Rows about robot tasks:
******************************

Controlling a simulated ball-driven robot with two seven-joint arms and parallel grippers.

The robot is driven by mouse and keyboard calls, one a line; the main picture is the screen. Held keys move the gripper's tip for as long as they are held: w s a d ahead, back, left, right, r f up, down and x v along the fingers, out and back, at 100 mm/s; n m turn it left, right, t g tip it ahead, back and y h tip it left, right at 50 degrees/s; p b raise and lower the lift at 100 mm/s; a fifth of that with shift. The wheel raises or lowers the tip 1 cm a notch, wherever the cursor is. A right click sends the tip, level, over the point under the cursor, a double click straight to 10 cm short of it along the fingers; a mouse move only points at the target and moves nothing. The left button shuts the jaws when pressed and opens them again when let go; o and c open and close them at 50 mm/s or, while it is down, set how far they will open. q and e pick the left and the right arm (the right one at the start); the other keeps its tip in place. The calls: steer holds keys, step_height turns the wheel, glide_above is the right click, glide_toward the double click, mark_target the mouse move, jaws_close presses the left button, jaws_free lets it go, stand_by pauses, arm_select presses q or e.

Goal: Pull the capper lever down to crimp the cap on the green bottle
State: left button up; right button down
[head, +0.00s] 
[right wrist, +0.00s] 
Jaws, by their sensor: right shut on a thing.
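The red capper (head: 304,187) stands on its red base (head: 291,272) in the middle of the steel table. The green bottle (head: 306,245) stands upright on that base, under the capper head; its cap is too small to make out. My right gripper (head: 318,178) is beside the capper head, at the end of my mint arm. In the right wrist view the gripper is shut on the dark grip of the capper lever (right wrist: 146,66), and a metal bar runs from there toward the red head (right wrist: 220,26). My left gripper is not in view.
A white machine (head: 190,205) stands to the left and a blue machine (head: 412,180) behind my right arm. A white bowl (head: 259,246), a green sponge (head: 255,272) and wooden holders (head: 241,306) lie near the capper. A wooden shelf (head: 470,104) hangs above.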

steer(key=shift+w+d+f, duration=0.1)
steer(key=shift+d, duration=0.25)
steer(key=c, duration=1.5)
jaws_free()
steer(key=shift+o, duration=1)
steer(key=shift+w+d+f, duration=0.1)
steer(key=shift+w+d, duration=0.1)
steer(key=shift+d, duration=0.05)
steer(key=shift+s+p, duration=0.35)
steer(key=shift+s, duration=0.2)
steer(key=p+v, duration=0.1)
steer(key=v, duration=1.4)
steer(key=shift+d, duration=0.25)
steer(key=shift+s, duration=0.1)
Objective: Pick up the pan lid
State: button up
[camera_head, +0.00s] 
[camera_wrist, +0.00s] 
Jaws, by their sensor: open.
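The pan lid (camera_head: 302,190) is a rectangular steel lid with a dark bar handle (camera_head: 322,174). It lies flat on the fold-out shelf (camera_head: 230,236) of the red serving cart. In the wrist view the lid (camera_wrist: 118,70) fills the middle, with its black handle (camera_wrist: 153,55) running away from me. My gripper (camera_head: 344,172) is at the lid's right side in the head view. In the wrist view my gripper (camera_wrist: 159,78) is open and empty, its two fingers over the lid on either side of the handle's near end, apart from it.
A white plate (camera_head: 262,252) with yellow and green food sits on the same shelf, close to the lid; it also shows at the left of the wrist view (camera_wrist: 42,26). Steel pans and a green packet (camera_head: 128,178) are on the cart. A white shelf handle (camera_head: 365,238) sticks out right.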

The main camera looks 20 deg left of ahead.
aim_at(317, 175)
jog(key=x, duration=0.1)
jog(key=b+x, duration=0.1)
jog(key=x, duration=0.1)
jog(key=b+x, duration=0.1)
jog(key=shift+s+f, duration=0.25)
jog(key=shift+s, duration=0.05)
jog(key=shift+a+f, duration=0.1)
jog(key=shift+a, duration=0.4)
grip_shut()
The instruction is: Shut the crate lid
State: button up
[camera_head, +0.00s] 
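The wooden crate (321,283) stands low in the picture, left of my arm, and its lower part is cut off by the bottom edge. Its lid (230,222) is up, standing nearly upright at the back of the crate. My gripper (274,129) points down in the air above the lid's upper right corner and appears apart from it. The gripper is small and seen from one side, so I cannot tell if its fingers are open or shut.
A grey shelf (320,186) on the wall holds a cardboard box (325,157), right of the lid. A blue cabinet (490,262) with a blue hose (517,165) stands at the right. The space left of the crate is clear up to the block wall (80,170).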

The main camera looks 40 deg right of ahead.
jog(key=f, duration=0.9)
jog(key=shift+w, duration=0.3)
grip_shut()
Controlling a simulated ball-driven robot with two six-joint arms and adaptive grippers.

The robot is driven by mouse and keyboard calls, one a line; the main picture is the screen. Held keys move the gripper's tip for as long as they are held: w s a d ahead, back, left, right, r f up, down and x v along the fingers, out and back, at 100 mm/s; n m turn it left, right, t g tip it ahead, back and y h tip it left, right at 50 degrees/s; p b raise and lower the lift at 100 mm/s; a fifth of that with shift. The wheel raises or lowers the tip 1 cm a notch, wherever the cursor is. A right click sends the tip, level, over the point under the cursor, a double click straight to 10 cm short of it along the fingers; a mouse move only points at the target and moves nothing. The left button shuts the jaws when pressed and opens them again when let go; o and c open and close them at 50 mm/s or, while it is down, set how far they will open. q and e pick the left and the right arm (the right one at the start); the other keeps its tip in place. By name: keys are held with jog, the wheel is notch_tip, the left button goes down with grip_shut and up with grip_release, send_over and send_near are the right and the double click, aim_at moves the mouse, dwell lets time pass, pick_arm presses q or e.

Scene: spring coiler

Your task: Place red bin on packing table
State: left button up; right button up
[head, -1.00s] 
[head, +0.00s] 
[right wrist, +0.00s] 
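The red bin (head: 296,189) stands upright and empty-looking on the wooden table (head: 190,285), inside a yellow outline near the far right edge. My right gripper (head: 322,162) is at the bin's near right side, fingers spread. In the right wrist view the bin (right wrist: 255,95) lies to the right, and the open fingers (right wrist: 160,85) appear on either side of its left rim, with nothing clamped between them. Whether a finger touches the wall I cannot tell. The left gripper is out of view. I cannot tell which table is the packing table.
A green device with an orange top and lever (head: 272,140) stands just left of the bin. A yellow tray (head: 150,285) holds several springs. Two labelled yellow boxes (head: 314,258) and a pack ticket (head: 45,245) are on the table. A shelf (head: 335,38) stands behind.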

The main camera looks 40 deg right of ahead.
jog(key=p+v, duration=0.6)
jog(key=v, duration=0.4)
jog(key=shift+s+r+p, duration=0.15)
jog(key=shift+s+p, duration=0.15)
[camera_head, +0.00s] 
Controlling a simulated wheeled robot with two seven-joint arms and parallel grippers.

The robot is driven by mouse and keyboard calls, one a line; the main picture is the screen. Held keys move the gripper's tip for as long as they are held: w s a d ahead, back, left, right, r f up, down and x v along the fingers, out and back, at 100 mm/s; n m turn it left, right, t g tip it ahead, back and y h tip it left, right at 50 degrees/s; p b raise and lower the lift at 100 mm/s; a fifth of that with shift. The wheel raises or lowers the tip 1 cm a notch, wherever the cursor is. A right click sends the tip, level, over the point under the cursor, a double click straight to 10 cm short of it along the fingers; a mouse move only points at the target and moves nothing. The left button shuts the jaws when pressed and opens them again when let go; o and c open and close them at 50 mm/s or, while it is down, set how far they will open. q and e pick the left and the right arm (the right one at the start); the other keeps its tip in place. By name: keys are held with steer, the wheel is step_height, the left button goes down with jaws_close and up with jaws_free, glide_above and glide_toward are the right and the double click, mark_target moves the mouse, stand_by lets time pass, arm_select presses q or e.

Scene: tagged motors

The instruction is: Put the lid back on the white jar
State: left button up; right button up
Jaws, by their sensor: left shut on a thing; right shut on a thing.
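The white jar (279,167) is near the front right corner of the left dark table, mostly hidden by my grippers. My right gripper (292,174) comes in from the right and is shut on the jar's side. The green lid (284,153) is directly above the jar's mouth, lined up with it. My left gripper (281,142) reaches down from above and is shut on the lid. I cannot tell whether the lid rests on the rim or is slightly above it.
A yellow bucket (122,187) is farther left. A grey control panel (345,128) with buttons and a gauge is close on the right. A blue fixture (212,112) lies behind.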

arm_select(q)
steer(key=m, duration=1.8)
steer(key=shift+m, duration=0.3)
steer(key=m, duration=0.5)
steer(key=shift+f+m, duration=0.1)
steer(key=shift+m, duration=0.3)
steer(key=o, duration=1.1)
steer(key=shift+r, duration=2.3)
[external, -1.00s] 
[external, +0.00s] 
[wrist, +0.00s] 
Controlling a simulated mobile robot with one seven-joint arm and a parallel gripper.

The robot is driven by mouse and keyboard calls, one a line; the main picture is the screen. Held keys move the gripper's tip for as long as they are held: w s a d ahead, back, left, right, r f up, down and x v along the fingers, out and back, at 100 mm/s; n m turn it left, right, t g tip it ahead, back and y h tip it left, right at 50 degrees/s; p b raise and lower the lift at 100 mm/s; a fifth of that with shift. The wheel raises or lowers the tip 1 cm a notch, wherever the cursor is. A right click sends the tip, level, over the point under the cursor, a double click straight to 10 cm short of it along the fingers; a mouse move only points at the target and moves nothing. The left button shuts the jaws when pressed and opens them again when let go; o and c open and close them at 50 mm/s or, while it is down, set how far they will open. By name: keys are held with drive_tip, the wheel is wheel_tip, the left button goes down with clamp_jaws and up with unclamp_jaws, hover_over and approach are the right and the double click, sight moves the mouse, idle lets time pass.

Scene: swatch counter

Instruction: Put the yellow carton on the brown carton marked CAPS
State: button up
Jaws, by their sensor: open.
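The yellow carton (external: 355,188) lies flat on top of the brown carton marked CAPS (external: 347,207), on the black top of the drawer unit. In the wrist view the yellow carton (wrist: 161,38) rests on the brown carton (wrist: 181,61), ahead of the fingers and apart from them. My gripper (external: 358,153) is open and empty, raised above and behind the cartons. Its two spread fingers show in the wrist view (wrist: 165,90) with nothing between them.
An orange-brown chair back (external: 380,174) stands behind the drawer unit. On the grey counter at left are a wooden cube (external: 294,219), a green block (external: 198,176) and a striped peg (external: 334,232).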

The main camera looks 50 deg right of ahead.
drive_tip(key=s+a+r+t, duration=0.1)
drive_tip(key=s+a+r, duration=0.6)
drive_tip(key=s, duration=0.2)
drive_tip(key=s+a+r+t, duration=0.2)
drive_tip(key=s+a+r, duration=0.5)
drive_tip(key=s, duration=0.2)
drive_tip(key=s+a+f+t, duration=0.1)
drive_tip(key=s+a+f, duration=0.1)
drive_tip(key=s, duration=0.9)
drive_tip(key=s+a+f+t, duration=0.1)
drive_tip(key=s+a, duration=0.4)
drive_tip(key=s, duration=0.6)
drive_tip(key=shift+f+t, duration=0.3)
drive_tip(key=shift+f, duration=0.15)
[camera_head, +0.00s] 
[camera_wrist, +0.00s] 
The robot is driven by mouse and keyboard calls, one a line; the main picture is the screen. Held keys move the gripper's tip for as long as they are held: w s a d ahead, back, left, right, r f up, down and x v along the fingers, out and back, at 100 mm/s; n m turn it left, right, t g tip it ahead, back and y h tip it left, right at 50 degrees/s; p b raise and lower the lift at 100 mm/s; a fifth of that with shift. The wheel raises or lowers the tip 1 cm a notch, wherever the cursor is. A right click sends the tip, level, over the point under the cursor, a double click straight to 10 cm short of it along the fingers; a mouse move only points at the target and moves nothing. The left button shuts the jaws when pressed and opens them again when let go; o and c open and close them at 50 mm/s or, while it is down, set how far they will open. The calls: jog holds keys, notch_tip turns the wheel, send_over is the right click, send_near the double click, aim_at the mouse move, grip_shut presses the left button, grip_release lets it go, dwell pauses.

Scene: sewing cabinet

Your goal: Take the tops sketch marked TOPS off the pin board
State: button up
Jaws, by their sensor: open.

******************************

> _What the task asks_: In the records above, collect each line with "parallel".

> _Written answer_:
Controlling a simulated ball-driven robot with two seven-joint arms and parallel grippers.
Controlling a simulated wheeled robot with two seven-joint arms and parallel grippers.
Controlling a simulated mobile robot with one seven-joint arm and a parallel gripper.

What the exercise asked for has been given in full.